**Work required**
Within the material below, transcribe exactly the lines from the one holding "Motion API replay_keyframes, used" through the one holding "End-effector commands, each", keeping both ends and skipping the rest.

**Supplied information**
══════════
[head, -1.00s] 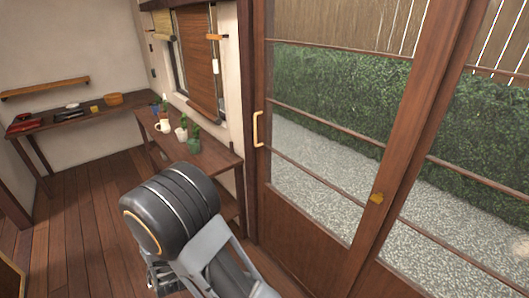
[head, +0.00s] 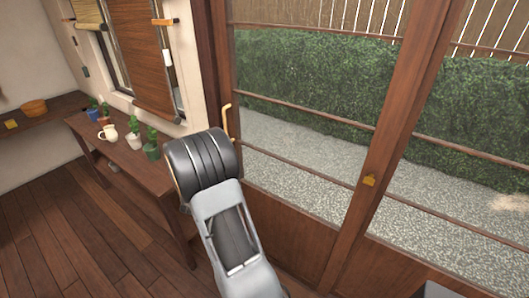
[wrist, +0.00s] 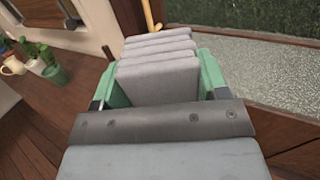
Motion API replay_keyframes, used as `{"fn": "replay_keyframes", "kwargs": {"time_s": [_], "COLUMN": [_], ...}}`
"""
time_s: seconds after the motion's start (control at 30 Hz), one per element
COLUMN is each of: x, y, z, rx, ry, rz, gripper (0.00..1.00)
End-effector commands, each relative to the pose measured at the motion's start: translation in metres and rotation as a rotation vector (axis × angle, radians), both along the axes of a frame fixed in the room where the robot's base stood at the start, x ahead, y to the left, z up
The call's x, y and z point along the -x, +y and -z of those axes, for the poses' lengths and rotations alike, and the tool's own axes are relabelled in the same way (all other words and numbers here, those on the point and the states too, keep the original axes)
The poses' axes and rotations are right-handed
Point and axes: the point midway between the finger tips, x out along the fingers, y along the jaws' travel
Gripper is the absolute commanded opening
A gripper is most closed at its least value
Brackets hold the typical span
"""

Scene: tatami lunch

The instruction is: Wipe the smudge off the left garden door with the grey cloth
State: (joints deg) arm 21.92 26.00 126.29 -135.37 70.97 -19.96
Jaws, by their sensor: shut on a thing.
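My gripper (wrist: 160,72) is shut on the grey cloth (wrist: 158,78), a folded stack between its green fingers in the wrist view. In the head view my arm hides the gripper and the cloth. The left garden door (head: 272,205) is a brown wooden frame with glass panes, right of my arm. Its tan upright handle (head: 227,122) is just above my arm; the handle also shows beyond the cloth in the wrist view (wrist: 150,16). I see no clear smudge on this door's glass. A pale beige patch (head: 514,202) shows at the far right, through or on the neighbouring pane; I cannot tell which.
A wooden side table (head: 137,160) with potted plants (head: 151,150) and a white jug (head: 108,133) stands left of my arm, under a window with a blind (head: 146,62). The wooden floor at lower left is clear.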

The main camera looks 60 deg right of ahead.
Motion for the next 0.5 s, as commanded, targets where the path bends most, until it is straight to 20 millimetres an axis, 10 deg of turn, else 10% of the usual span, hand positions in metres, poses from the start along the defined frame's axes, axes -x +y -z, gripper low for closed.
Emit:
══════════
**Result**
Motion API replay_keyframes, used as `{"fn": "replay_keyframes", "kwargs": {"time_s": [_], "COLUMN": [_], ...}}`
"""
time_s: seconds after the motion's start (control at 30 Hz), one per element
COLUMN is each of: x, y, z, rx, ry, rz, gripper (0.00..1.00)
End-effector commands, each relative to the pose measured at the motion's start: translation in metres and rotation as a rotation vector (axis × angle, radians), both along the axes of a frame fixed in the room where the robot's base stood at the start, x ahead, y to the left, z up

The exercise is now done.